The Four GSS Ex-Chiefs

Wisdom, Wickedness, Naivete - And Some Questions

The Israeli daily "Yediot Ahronoth" decided to recycle the Ayalon-Nusseiba Statement, competing with the journalistic "achievement" of "Maariv" with the Geneva Accord. Yediot's creative angle was an interview with four ex-chiefs of Israel's General Security Service (GSS), who are supposed to know both the "Palestinian side" and Israel's security needs.

The interview reminded me of the four sons in the Passover "Haggada": the wise, the wicked, the naive and the one who is incapable of inquiring. Not all the roles taken by the chiefs: Yediot already assumed the wisdom, whereas I shall try to provide some questions.

The panel criticized the policies of Israel's governments, including the ones they had served. They recommended a withdrawal to the 1967 borders, predicting that the settlers would offer limited resistance to their evacuation. Let us first discuss some ideas of two of the ex-chiefs.

Karmi Gilon asserted that "we are currently concerned only with preventing terror, why? Because it is a precondition for political progress". He suggested that "instead of first building trust and then reaching agreements, we should reach agreements now, and then start to deal with the stages that would lead to the accords", whereas "if we perpetuate the conflict with the Palestinians, the state will go from bad to worse". This implies that the obstacle is in the demand to renounce terror now, and in the very need to build trust. According to his logic, a far-reaching agreement should be attained even without mutual trust or faith that the agreement would be observed. Is it by this bright logic that he directed the GSS and arranged for the protection of the late PM Yitzhak Rabin? Is this a wise chief, or naive, or what?

Avraham Shalom complained about Israel's wickedness ("disgraceful conduct" as he puts it). He criticized (and rightfully so) the arrogant treatment of Arabs by certain Israelis. He claimed that "this behavior is a result of the occupation."

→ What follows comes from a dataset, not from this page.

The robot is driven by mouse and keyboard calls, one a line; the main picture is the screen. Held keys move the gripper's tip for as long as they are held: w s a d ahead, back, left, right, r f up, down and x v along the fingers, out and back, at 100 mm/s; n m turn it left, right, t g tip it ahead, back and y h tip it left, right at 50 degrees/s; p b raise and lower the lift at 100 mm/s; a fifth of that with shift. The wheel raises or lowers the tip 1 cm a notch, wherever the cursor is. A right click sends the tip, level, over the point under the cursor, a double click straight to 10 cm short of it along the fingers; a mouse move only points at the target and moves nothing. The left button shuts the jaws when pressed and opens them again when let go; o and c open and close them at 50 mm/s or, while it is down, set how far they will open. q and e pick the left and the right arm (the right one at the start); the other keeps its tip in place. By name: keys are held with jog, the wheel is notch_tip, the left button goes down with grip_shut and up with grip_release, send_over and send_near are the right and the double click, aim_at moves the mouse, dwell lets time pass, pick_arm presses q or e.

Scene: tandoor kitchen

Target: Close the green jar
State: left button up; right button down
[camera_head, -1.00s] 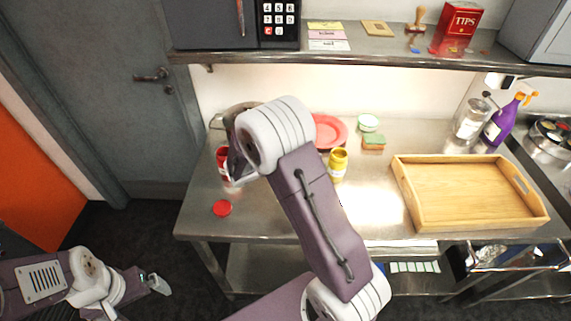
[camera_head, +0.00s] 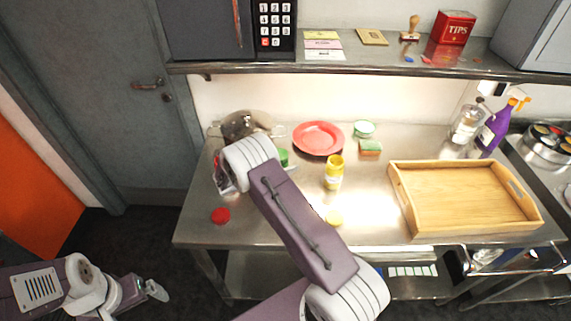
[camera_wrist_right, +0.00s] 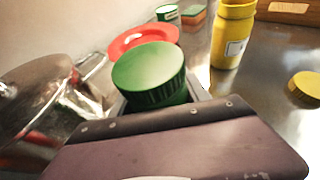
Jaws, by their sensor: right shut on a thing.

In my view, many Israelis lack a sense of respect, both for themselves and for others. This flaw in our culture affects our treatment of the population we rule, but also harms relationships among Israelis themselves. Clearly, proper respect for Jews and Arabs is urgently needed. Does the Ayalon-Nusseiba Statement convey such respect?

The Ayalon-Nusseiba Statement contains inter alia the following principles:

• A Palestinian State and a Jewish State would coexist on both sides of the borders, based on the 1967 lines.

• Evacuation of all the settlers from the Palestinian area.

• Palestinian refugees will return only to the State of Palestine.

• "The Palestinian State will be demilitarized and the international community will guarantee its security and independence".

• "The Israeli-Palestinian conflict will come to an end".

The Yediot article makes it clear that none of the four chiefs is disturbed by neither the destruction of the Jewish settlements nor the imposition of a criminal regime over the Palestinian population. Admittedly, this political approach is shared by many.

However, may one ask these four security experts, how they view the role of the international community as a guarantor for the security and independence of the State of Palestine?

Let us note that the document contains no reference to Israel's security. Apparently, Israel's security forces are supposed to provide sufficient solutions.

We were told in previous "peace processes" that, should the Palestinians resort to violence, we would be "strong enough" to reverse the entire arrangement. Not any more! Under the Ayalon-Nusseiba agreement, the Palestinian sovereignty would be protected by international law, thus prohibiting Israel's ability to provide security to its population.

The organizers are currently attempting to persuade the masses to sign their document. Could anyone clarify at least this last point, to those who have not signed it yet?